WASP has made the call for the founding of a Socialist Trade Union Network that would put the issue of workers’ unity centre stage by being open to all workers wiling to struggle regardless of industrial and political affiliation. On this basis the network could begin to play the role of uniting the working class on the industrial front in the manner WASP is attempting on the political plane. We call on NUMSA to co-launch the network with WASP and others as a way to foster unity, build solidarity and extend the hand of friendship to those workers for now imprisoned in the pro-Zuma led unions.
NUMSA lead the way!
If NUMSA were to initiate the formation of a new federation, founded on Cosatu’s original traditions, in reality the re-founding of Cosatu away from those who betrayed it, the mass exodus from NUM that followed NUM’s betrayals in the mining industry last year could be repeated across all of the unions led by the pro-Zuma clique. Workers in every sector are already following the lead of the mineworkers and heading out of their respective Cosatu affiliates and out of the federation.

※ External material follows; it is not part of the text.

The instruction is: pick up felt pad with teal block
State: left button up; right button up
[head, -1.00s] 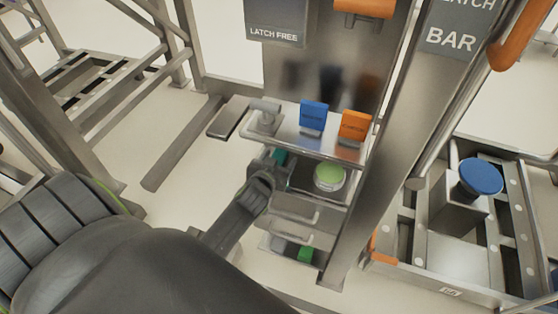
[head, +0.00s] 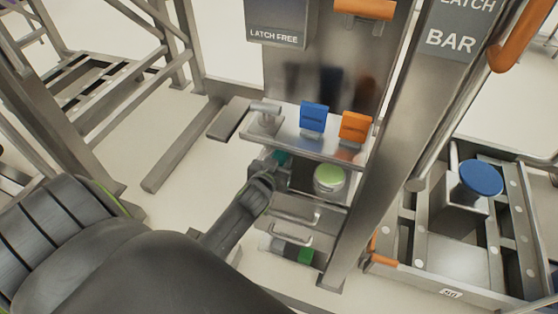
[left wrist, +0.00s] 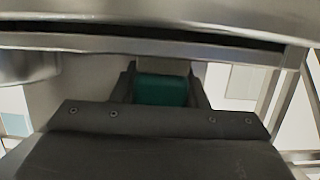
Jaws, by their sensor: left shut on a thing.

The splits and developing splits in a whole number of Cosatu affiliates over recent months and years indicates this.
If NUMSA were to make the call for a new federation, Cosatu could be re-born and the road to re-building working class unity embarked upon. In breaking with the Alliance, re-founding Cosatu, and taking its rightful place in the leadership of WASP, a platform would be created from which to call an Assembly for Working Class unity that could unite the struggles of the working class as a whole behind a challenge in 2014 to the neo-liberalism of the NDP and the ANC that advocates it. The banner of struggle, solidarity and socialism, in true keeping with the best traditions of NUMSA and Cosatu itself, could be raised high again.